Aconteceu! Foi acontecendo. Nunca mandei uma demo a ninguém, não pedi para tocar em lado nenhum, não pedi para fazer projecto nenhum. Tenho cavado mesmo muito para tudo e não quero cavar por isto. Se me continuarem a chamar para fazer coisas, muito bem, mas quero que a Clothilde tenha vida própria. Não é arrogância, só não me apetece lutar por isto.

Qual é a história do teu alter-ego? 

Vivi em Barcelona e tínhamos um estúdio de trabalho. Era aquela pessoa que estava sempre a pôr música enquanto trabalhávamos. Passava de tudo e havia sempre uma música da Clothilde, compositora francesa. Aparecia sempre uma musiquinha dela. Por vezes estava concentrada a trabalhar, a música acabava e a malta: “‘tão, DJ Colthilde, como é que é?” [risos]. Começaram-me a chamar Clothilde. Fiz um trabalho de ilustração e decidi começar a assinar Clothilde porque não queria expor o meu nome. Foi assim.

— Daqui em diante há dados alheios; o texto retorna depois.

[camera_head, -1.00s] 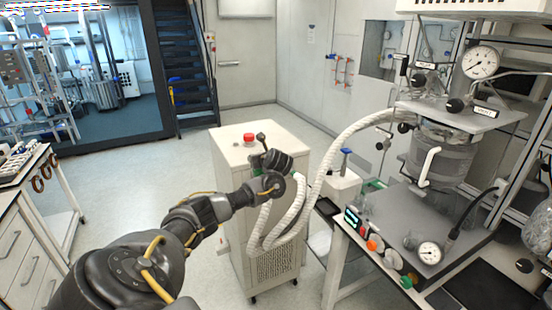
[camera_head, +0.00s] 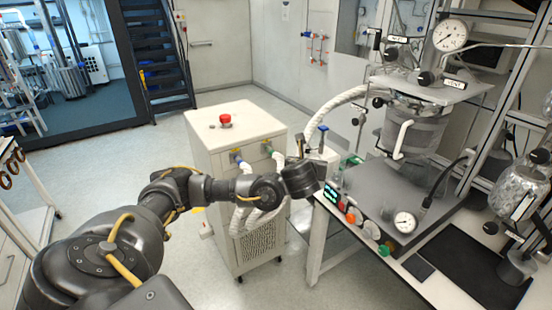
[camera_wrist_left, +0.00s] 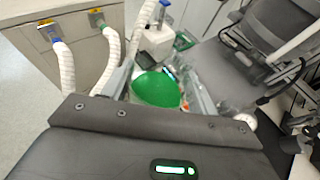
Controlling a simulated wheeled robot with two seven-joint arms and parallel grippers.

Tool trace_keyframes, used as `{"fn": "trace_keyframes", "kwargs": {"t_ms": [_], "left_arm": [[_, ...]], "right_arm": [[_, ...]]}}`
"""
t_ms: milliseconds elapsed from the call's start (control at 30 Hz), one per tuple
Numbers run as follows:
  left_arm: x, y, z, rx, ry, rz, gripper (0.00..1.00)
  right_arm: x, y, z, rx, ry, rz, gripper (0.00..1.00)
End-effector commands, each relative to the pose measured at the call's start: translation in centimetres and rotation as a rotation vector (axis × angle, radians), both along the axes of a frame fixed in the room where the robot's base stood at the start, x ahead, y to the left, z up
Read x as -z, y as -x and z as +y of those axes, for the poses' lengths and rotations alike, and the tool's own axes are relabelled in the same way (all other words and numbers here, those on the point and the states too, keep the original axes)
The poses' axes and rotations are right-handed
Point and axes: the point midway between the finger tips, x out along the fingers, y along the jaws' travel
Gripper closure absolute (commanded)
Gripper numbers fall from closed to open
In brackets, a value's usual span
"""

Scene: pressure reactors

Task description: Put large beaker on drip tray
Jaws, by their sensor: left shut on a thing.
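My left gripper (camera_wrist_left: 160,95) is shut on a thing with a round green face, which shows between its two fingers in the left wrist view. This green thing (camera_wrist_left: 156,90) may be the large beaker with green contents; its walls and base are hidden. In the head view my left gripper (camera_head: 318,176) is beside the left edge of the reactor table, and the held thing is mostly hidden there. A flat black tray (camera_head: 470,262), seemingly the drip tray, lies on the table at the lower right, well apart from the gripper. My right gripper is not in view.
The grey reactor base (camera_head: 375,185) with knobs and a gauge (camera_head: 404,222) stands between gripper and black tray. A white cabinet (camera_head: 240,133) with hoses stands behind my arm. A white bottle (camera_head: 322,155) is close behind the gripper.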

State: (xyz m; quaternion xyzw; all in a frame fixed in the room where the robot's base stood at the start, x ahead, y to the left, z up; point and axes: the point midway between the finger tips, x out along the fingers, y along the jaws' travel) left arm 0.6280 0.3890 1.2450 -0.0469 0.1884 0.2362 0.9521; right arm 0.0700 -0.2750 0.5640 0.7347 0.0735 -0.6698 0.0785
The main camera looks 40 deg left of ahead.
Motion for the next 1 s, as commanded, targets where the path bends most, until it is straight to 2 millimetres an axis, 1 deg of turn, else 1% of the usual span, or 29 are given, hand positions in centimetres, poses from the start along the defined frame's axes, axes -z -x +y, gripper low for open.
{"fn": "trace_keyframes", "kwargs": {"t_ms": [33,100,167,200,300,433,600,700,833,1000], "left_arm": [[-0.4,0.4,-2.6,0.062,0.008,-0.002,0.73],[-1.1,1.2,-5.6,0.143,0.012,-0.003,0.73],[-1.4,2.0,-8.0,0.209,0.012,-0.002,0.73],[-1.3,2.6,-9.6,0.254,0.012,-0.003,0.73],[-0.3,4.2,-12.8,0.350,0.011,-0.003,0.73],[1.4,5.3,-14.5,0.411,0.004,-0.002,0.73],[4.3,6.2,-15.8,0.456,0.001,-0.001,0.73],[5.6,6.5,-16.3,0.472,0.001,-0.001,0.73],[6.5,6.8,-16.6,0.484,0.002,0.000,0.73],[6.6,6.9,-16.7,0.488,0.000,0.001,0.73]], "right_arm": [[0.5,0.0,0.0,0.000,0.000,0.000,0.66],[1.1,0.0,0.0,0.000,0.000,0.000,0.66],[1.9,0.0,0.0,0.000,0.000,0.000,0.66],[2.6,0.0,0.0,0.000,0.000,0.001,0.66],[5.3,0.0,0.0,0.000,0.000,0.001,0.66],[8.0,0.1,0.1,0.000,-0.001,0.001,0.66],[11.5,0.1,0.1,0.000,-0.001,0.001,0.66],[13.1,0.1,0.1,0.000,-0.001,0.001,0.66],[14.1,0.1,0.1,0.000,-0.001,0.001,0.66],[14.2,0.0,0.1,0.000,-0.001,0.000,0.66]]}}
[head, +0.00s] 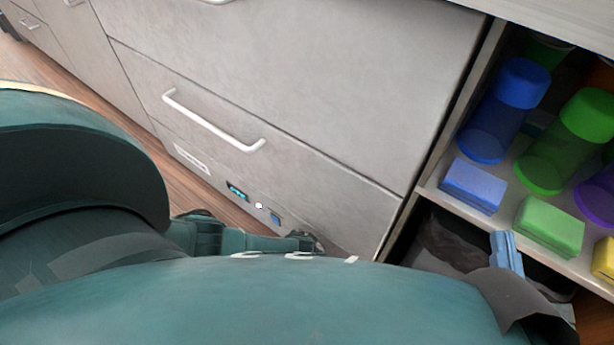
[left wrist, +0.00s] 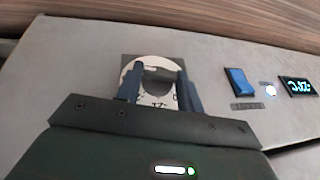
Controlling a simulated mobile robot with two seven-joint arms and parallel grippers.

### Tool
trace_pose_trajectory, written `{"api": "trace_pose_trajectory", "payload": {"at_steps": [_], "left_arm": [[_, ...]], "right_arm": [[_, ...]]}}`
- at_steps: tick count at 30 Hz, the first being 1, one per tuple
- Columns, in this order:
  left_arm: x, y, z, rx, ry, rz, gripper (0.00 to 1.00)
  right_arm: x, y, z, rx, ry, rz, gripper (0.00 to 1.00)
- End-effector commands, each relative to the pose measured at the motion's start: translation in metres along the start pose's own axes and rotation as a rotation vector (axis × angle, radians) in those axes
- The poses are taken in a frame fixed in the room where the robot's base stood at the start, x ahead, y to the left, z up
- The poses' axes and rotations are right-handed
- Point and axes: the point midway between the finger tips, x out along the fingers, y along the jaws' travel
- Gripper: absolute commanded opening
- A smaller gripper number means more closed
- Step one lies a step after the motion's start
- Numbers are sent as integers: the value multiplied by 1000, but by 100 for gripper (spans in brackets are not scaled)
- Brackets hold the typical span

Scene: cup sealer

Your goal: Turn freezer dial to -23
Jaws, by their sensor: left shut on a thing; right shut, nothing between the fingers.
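The freezer dial (left wrist: 150,66) shows in the left wrist view as a white round scale on a dark square plate with a grey knob in its middle. My left gripper (left wrist: 158,82) is shut on the knob, one blue finger on each side. The dial is hidden in the head view. The small display (left wrist: 298,86) glows cyan and appears upside down in the left wrist view; its number is hard to read. It also shows in the head view (head: 237,191). My right gripper (head: 506,250) is shut and empty at the lower right, in front of the open shelf.
A blue switch (left wrist: 238,82) and a white light (left wrist: 270,90) sit between dial and display. A drawer handle (head: 213,122) is above the panel. The shelf at right holds a blue bottle (head: 505,110), a green bottle (head: 568,140) and several coloured boxes.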

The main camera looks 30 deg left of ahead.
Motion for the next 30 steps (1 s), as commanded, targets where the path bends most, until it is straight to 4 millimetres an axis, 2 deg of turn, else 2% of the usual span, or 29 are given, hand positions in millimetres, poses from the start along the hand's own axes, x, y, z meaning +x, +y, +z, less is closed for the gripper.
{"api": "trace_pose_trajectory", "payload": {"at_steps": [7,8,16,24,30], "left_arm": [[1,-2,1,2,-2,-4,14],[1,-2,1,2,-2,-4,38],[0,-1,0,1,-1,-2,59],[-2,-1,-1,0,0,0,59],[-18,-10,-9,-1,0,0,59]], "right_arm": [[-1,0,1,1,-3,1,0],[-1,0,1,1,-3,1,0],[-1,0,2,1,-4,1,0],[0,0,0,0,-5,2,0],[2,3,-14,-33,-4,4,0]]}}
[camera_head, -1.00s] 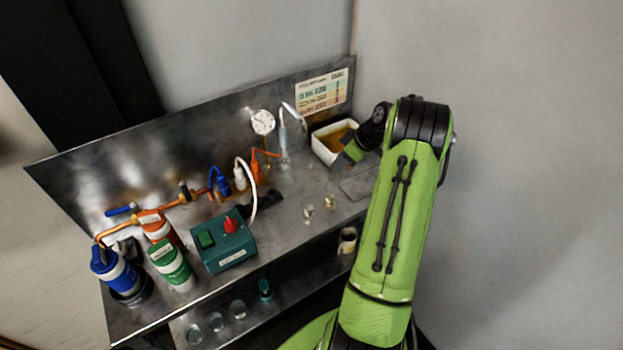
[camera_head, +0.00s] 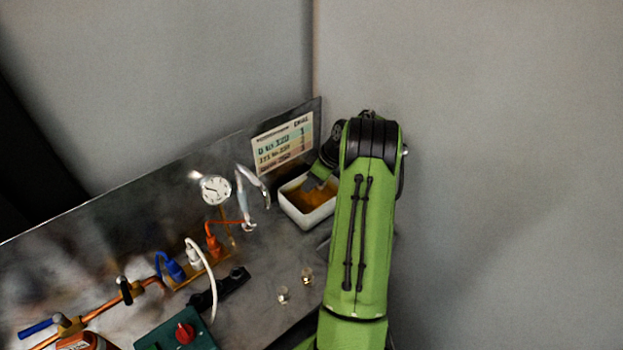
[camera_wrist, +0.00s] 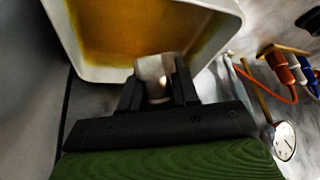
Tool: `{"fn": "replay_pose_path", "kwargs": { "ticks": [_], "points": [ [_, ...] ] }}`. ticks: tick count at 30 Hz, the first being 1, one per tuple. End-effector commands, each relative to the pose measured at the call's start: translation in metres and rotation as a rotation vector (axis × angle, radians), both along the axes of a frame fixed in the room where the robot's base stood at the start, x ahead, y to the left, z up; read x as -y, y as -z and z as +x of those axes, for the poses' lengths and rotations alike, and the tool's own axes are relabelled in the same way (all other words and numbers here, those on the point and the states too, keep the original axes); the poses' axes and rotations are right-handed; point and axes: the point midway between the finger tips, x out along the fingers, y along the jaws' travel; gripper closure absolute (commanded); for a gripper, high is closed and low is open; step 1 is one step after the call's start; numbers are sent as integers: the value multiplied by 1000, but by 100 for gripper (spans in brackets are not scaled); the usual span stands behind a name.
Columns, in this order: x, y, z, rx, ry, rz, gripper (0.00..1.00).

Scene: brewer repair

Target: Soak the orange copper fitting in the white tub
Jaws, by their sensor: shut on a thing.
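The white tub (camera_head: 310,221) stands at the far right end of the metal bench with amber liquid in it. In the wrist view its pale wall (camera_wrist: 110,74) and the amber inside fill the top. My gripper (camera_wrist: 158,82) is shut on a small blurred piece, pale silver to brownish (camera_wrist: 152,72), between its black fingers. It is at the tub's near rim in that view; I cannot tell how deep it is. In the head view my gripper's end is over the tub and mostly hidden by my arm. The held piece's orange colour is not clear.
A round gauge (camera_head: 215,190) and a curved metal spout (camera_head: 252,190) stand left of the tub. Two small brass fittings (camera_head: 307,276) lie on the bench in front. A chart (camera_head: 283,145) hangs on the back panel behind. Coloured plugs and a teal box (camera_head: 178,335) are further left.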

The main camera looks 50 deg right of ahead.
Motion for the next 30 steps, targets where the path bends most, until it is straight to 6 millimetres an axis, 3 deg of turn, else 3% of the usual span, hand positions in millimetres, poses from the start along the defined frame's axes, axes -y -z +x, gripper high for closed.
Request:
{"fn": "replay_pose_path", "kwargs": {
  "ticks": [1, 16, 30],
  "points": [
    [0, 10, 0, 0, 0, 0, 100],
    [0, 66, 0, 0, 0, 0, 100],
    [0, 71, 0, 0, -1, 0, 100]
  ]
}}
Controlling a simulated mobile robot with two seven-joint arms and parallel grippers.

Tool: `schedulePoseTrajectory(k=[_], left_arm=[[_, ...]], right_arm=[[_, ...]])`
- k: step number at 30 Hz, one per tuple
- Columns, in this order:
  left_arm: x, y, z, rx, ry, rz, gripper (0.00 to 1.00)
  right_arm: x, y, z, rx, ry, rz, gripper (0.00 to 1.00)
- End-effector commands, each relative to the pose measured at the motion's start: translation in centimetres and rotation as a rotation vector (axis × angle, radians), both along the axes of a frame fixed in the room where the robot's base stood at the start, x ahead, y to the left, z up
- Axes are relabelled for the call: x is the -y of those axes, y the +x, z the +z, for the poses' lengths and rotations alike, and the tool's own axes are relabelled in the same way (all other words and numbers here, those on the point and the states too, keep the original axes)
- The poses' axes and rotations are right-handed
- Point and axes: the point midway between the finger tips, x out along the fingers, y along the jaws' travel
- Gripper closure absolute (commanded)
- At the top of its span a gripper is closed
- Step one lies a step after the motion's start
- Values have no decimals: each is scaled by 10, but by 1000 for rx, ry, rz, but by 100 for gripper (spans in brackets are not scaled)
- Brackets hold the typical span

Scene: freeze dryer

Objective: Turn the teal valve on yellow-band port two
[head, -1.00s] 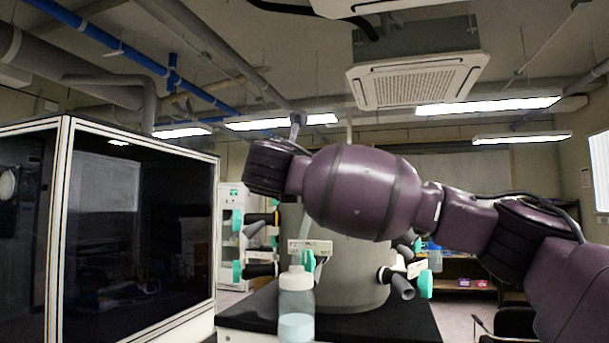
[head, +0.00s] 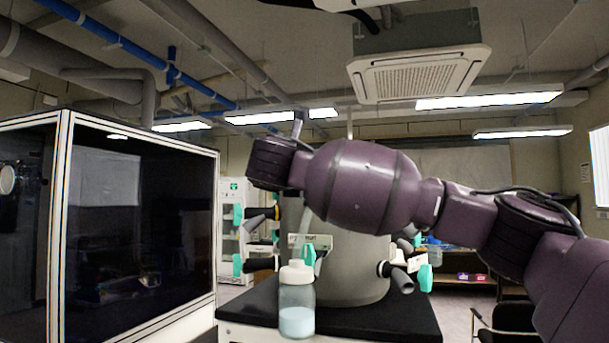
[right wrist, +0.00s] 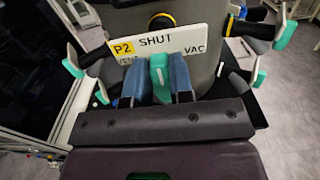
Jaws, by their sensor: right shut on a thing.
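The grey drum of the freeze dryer (head: 350,275) carries several black ports with teal valves. In the right wrist view, a white sign (right wrist: 150,42) reads "P2", "SHUT" and "VAC", with the P2 on yellow. The teal valve (right wrist: 158,78) stands upright just below the sign. My right gripper (right wrist: 166,80) is shut on it, with one blue finger on each side. In the head view, this valve (head: 308,256) shows behind the bottle cap, and my purple right arm hides most of the gripper. My left gripper is not in view.
A white-capped bottle (head: 297,305) with pale blue liquid stands on the black tabletop (head: 395,322) in front of the drum. A large dark glass cabinet (head: 140,230) fills the left. Other teal valves (head: 425,278) stick out at the sides.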

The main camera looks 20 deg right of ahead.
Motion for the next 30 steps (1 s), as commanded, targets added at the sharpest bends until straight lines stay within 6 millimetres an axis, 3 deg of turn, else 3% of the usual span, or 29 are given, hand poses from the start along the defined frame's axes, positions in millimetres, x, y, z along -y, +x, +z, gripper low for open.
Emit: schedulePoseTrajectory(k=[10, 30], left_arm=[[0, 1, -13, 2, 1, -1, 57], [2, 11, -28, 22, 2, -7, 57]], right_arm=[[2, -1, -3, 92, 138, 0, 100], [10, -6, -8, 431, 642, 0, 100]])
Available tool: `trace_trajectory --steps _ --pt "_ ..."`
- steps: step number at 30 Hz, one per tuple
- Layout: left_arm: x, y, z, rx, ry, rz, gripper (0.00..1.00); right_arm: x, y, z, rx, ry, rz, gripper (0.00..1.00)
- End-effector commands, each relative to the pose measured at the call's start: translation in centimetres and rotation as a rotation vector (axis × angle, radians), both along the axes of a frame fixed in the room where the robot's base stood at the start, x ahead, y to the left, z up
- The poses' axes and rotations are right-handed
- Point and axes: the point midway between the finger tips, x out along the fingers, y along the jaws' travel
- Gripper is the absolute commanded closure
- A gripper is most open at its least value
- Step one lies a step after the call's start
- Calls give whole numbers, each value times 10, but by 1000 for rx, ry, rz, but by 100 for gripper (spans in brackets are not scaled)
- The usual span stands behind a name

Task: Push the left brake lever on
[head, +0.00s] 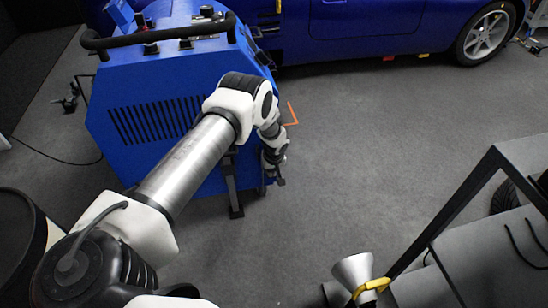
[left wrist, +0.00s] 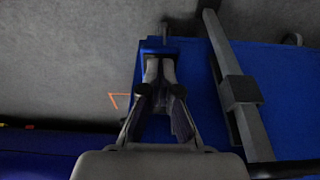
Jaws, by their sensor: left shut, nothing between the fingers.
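The blue dynamometer unit (head: 150,115) stands at the upper left of the head view, with a slotted vent on its near side. My left arm reaches across it, and my left gripper (head: 277,175) is low by its right-hand corner. In the left wrist view my left gripper (left wrist: 160,68) is shut and empty. Its fingertips are over a small blue bracket (left wrist: 154,43) at the edge of the unit, with a dark caster-like part (left wrist: 165,29) just beyond. I cannot make out the brake lever clearly, nor whether the fingers touch anything. My right gripper is not in view.
A dark leg (head: 235,190) stands beside the unit; a grey bar with a black block (left wrist: 240,90) is right of my fingers. A blue car (head: 350,30) stands behind. A grey cart (head: 490,250) and a funnel-like cone (head: 354,268) are at lower right. The middle floor is clear.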

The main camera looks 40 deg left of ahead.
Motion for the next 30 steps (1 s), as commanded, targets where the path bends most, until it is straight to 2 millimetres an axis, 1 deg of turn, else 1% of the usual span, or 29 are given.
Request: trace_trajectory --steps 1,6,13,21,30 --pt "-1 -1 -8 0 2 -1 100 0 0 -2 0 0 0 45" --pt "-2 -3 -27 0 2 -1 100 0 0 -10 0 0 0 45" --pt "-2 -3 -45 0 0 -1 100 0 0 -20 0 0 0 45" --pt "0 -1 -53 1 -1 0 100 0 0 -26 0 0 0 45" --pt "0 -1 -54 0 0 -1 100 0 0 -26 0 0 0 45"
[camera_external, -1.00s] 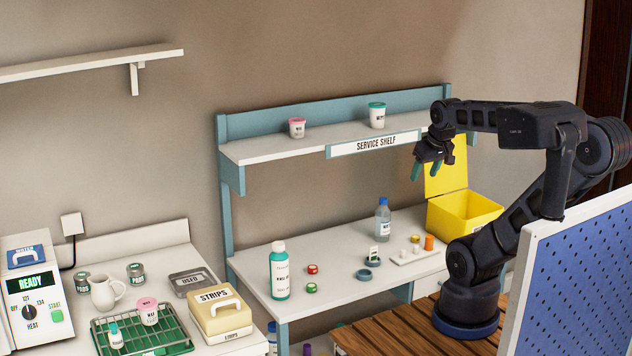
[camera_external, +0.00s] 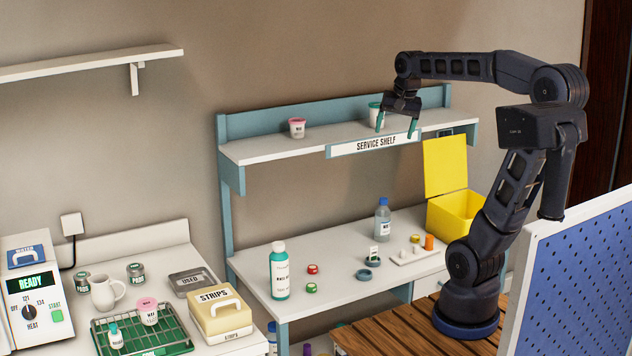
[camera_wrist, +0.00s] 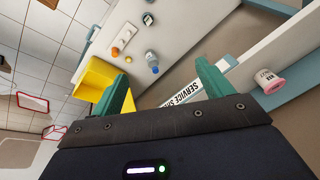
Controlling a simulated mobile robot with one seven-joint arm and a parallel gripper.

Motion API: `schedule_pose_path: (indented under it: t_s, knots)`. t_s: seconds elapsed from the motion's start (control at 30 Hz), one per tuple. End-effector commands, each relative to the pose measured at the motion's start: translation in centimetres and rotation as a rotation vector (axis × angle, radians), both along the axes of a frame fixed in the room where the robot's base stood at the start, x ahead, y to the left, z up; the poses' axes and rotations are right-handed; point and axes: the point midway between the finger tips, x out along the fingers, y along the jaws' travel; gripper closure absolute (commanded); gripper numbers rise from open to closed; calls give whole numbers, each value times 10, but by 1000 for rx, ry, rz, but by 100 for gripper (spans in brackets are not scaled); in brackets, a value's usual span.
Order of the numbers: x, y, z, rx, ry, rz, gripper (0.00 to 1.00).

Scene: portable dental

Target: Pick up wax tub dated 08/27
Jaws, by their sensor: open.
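A small white tub with a pink lid (camera_external: 297,129) stands on the service shelf. It also shows at the right of the wrist view (camera_wrist: 267,79). Another pink-lidded tub (camera_external: 147,311) sits on the wire rack at lower left. The dates on the tubs are too small to read.
The service shelf sign (camera_external: 376,144) runs along the shelf front. Below, the white table holds a teal bottle (camera_external: 279,270), a blue-capped bottle (camera_external: 382,220) and a yellow open box (camera_external: 460,213).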

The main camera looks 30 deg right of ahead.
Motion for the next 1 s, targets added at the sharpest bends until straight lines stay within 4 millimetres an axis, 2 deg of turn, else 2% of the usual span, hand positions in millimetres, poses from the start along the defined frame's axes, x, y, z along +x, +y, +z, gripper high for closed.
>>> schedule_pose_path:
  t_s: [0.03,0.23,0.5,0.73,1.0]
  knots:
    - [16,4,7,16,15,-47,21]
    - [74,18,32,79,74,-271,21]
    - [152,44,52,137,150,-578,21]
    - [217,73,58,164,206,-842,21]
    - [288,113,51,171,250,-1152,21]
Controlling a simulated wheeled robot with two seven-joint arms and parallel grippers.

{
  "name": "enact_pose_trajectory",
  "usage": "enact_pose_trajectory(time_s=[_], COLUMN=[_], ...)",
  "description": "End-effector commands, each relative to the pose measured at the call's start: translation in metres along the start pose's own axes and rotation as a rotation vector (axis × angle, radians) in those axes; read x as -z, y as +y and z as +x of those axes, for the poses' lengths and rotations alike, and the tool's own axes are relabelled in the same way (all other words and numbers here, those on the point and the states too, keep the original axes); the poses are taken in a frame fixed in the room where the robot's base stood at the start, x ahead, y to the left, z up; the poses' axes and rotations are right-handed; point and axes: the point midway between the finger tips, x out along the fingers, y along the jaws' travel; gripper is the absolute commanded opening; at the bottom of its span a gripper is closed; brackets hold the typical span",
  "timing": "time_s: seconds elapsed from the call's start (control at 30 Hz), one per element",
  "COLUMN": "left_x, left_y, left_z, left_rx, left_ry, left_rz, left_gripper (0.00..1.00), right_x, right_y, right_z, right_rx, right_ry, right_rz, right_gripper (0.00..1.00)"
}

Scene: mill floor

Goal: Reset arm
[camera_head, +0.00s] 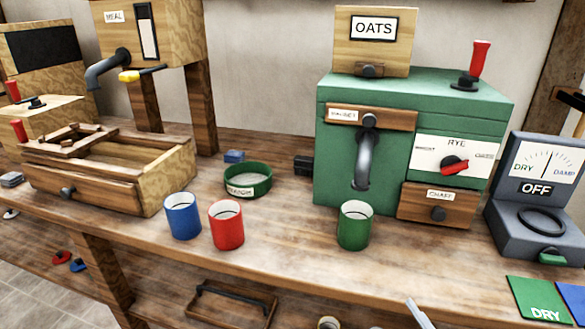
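Neither of my grippers can be made out in the head view. A short pale metallic piece (420,314) pokes in at the bottom edge, right of centre; I cannot tell what it belongs to. A blue cup (183,218) and a red cup (227,226) stand upright side by side on the wooden bench (285,240). A green cup (354,228) stands under the spout (366,155) of the green mill (400,92). The mill has a sign OATS (373,28) on top, a red-handled lever (476,62) and a red RYE knob (454,165).
A wooden box (160,180) with a drawer front stands at left, below the MEAL hopper (180,30). A round green dish (247,180) lies behind the cups. A DRY/DAMP meter (540,190) stands at right, with a green DRY card (539,299) in front. The bench front is mostly clear.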

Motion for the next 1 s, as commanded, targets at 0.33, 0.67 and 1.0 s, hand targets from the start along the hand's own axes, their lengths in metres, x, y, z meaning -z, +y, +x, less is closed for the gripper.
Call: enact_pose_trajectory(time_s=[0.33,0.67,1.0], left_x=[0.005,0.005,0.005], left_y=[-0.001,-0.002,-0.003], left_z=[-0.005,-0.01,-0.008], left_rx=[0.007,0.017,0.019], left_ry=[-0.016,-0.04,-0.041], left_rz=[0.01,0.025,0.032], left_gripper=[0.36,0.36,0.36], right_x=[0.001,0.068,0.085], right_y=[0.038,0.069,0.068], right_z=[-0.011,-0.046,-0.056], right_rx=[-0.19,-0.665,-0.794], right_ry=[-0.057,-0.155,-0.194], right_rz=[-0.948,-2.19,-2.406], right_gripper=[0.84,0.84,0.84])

Quais são as tuas próxima datas?

No dia 18 de Março vou tocar no Barreiro com a OUT.RA, em Junho vou tocar em Beja no MUPA – Música na Planície e vou fazer uma residência para o festival de Saint-Denis que será apresentado em Portugal e em Paris.

Já estás a preparar o teu próximo álbum?

Sim! Vou no início de Abril para uma residência na Ilha da Culatra a convite do Teatro das Figuras de Faro. Vou estar lá uma semana e a ideia é começar a trabalhar no novo álbum.